TOMMY IN GERMANY
One day the world will be flooded with some of the most dramatic, horrible, and romantic of narratives—the life-stories of the British soldiers captured in the early days of the war, their gross ill-treatment, their escapes, and attempts at escape. I claim to be the only unofficial neutral with any large amount of eye-witness, hand-to-hand knowledge of those poor men in Germany.
One of the most difficult tasks I assumed during the war was the personal and unconducted investigation of British prisoners of war. The visitor is only allowed to talk with prisoners when visiting camps under the supervision of a guide. My tramps on foot all over Germany gave me valuable information on this as on other matters.

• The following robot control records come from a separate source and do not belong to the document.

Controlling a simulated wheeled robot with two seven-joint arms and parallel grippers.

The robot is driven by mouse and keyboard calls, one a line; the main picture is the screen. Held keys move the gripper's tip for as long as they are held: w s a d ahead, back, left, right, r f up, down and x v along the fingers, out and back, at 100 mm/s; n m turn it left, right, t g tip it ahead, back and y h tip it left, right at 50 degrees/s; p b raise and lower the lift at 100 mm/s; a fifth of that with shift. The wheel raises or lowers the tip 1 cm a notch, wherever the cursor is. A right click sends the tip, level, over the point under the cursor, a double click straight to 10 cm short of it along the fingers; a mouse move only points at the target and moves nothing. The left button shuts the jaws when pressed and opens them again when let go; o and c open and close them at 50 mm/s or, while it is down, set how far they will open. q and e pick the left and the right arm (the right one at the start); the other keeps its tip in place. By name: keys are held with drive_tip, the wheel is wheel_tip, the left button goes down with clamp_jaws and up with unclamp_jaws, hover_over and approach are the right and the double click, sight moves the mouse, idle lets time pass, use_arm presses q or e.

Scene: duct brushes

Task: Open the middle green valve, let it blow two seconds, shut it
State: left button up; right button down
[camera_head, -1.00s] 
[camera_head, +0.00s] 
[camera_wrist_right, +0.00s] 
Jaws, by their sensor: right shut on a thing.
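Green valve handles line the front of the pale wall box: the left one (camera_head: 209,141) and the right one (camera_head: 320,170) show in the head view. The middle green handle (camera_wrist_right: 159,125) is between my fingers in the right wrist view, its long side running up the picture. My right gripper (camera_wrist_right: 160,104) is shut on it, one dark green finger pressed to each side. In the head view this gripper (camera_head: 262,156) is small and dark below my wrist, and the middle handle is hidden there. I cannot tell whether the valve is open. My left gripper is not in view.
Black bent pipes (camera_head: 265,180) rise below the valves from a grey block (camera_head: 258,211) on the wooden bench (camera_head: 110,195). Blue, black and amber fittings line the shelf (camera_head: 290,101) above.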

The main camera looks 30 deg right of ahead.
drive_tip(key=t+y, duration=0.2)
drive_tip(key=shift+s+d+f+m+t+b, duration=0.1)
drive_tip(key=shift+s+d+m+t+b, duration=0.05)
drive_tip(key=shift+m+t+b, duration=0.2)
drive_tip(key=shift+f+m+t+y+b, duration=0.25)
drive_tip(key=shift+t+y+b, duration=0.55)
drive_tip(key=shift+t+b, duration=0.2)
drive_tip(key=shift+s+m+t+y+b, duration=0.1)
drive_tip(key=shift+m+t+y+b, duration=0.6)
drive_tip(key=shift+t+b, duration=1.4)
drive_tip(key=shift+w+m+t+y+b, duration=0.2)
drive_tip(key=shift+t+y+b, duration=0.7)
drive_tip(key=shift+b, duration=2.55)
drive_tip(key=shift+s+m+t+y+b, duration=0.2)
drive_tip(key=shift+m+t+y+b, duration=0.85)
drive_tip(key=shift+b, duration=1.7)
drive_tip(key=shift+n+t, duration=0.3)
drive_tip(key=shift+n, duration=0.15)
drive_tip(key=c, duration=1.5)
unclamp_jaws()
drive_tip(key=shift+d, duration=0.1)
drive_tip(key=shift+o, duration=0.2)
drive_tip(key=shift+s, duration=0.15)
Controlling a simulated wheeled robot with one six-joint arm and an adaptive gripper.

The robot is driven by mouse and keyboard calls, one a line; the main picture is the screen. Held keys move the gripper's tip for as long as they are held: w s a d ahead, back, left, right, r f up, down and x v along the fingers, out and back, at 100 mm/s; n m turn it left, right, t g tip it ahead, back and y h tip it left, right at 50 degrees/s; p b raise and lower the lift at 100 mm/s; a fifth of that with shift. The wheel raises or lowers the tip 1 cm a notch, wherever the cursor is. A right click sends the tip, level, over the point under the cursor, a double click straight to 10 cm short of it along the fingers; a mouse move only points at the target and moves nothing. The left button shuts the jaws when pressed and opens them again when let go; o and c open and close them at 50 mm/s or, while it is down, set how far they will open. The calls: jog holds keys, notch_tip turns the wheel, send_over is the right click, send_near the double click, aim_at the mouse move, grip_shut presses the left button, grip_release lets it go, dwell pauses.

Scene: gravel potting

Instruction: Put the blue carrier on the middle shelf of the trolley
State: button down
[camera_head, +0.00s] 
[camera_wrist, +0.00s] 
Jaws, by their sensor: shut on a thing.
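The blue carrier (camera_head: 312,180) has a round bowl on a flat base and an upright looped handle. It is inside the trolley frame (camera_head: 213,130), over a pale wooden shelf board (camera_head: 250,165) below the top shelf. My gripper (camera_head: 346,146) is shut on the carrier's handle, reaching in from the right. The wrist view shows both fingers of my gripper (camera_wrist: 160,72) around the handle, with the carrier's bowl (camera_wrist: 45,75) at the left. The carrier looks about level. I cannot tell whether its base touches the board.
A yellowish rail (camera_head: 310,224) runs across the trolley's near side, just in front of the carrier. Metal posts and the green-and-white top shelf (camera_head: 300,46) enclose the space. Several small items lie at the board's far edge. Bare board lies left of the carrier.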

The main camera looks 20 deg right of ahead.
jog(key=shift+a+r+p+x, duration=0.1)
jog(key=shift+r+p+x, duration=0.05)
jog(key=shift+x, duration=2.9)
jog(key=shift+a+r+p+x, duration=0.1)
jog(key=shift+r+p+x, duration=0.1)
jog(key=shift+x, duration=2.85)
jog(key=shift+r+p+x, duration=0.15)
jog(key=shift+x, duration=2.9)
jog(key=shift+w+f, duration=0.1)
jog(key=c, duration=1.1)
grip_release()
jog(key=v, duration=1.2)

My task was facilitated by the Germany policy of showing the hated British captives to as many people as possible; thus the 30,000 men have been scattered into at least 600 prison camps. In the depleted state of the German Army it is not easy to find efficient guards for so many establishments. Prisoners are constantly being moved about. They are conveyed ostentatiously and shown at railway stations en route, where until recently they were allowed to be spat upon by the public, and were given coffee into which the public were allowed to spit. These are but a few of the slights and abominations heaped upon them. Much of it is quite unprintable.
Many a night did I lie awake in Berlin cogitating how to get into touch with some of these men. I learned something on a previous visit in 1914, when I saw the British prisoners at one of the camps. At that time it was impossible to get into conversation with them. They were efficiently and continually guarded by comparatively active soldiers.
On this occasion I came across my first British prisoner quite by accident, and, as so often happens in life, difficult problems settle themselves automatically. In nothing that I write shall I give any indication of the whereabouts of the sixty prisoners with whom I conversed privately, but there can be no harm in my mentioning the whereabouts of my public visit, which took place in one of the regular neutral "Cook's tours" of the prisoners in Germany.
The strain of my work in so suspicious a place as Berlin, the constant care required to guard one's expressions, and the anxiety as to whether one was being watched or not got on my nerves sometimes, and one Sunday I determined to take a day off and go into the country with another neutral friend. There, by accident, I came across my first private specimen of Tommy in Germany.
We were looking about for a decent Gasthaus in which to get something to eat when we saw a notice high up in large type on a wall outside an old farmhouse building, which read:—
Jeder Verkehr der Zivilbevolkerung mit den
Kriegsgefangenen ist STRENG VERBOTEN,
"Any intercourse of the civil population with the prisoners of war is strictly forbidden."